Fisher grocery for rotator Feb. 7

Steve and Belinda Ingold stand at the register at Ingold’s Grocery in downtown Fisher. The two have recently put the family-owned business on the market.


Rantoul Press correspondent

FISHER — Fisher’s downtown grocery store isn’t going anywhere, though it is on the market.

After almost 90 years as a family-owned business at the corner of Third and Front streets, Ingold’s Grocery has been put up for sale through a broker. With it will go three generations of continuous ownership under the Ingold family.

"The grocery business is seven days a week, nights and holidays," owner Steve Ingold said, "so we’re getting a little older and getting a little burnt-out. We’d like to turn it over to someone younger who has a bit more energy that can make a decent living, work hard and be their own boss."

Opened in 1926 by brothers-in-law Harve Ingold and Jesse Heiser, the store was known as "Heiser and Ingold" until 1983, when Steve Ingold and his wife, Belinda, bought Heiser’s share. Harve Ingold’s son Dale and his wife, Roberta, operated the business for decades. Since 2001 it has also been owned by Steve’s sister Diana Wilkinson and her husband, David.

When the business began, almost every small community in the area had a small grocery store. Today, Ingold’s withstands competition from neighboring communities and the big-box stores in Champaign.

Steve Ingold said the community’s desire for a local grocer is a focal point.

"I think the town’s our biggest supporter," he said. "People want to go to the store in-town here."

Perhaps the best-known aspect of the business is its meat department, which is located in the back of the store, where David Wilkinson cuts meat fresh each day. The meat is used by restaurants and business from around the area.

"Meat’s our biggest draw," Ingold said. "A lot of people come from Gibson City, Rantoul, Mahomet, Bellflower, Saybrook and even Champaign. Dave cuts it nice and fresh. The golf course in Gibson gets their meat from us."

Two years ago, the business faced new competition from within the community as Dollar General opened a location just west of the high school on U.S. 136. Despite that, Ingold said the business has kept going.

"When they built the Dollar General here, it hurt us a little bit," he said. "Our sales are still OK. If someone wants it they can earn a living and work hard. Our business is still real strong."

He said the decision to sell the family business was made two months ago after much consideration.
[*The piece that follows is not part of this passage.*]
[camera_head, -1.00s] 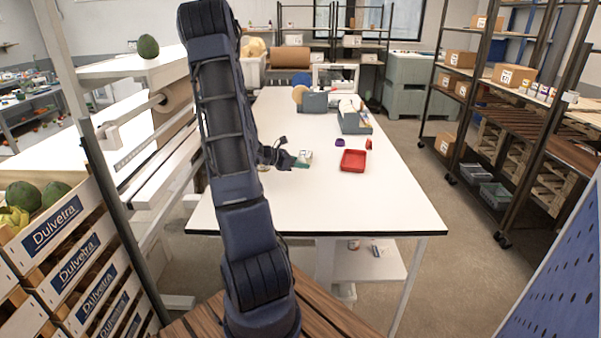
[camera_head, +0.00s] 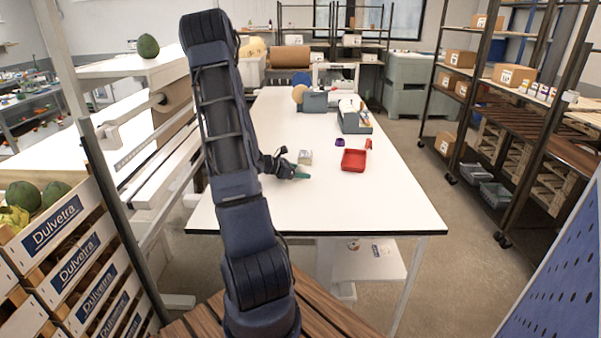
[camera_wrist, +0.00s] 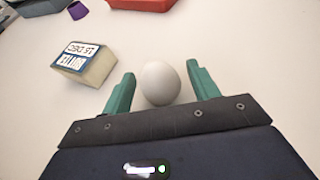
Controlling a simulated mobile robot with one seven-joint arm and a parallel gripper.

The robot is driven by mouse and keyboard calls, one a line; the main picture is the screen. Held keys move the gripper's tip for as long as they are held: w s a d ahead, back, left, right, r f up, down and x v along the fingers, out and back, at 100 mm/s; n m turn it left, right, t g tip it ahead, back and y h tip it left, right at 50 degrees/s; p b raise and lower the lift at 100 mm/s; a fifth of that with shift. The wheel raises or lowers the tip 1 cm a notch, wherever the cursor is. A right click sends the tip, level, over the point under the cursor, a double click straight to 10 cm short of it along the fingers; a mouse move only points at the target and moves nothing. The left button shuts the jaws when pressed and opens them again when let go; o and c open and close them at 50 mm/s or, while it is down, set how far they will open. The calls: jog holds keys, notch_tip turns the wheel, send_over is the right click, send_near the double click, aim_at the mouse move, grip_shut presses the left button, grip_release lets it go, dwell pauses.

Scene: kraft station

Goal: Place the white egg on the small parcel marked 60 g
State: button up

The store lost money with Central Grocers Cooperative, its main supplier, when the Joliet-based company filed for bankruptcy last year.

Customers won’t notice any physical signs that the business is for sale since it is being negotiated anonymously through a long-distance broker.

"When the broker lists it, he doesn’t put the name of the town on it or anything," Ingold said.

Ingold said the broker has received a number of offers, but is not negotiating a deal at this point.

"The broker seems to think we will close on an offer," he said. "We’ve got a reasonable price. Our broker is very experienced and has done this a long time."

Fisher Mayor Mike Bayler said the store has been "a huge cornerstone for this town for a long time," and he hopes a sale can happen.

"I know it’s tougher for stores in small towns to exist," Bayler said, noting the "big box stores" put a squeeze on them.

"I really hope (the sale) happens."

Over the years, numerous employees have been a part of the legacy that the family has had on the Fisher community, and Ingold said it is neat to see where they have ended up.

"We’ve been here a long time," he said. "Lots of great people, being the third or fourth generation for some people. It’s really neat to see all the kids that have worked here. There’s been lots and lots of kids, and to see them come back and how successful they’ve been, that’s been really cool to see."

Should the business sell, Ingold, 64, said he wants to enjoy his time without the stress of running the store.

"I’m not sure what I’ll do," he said. "I might find something to do for a little bit that’s not as stressful, work less hours and spend time with my kids and grandkids."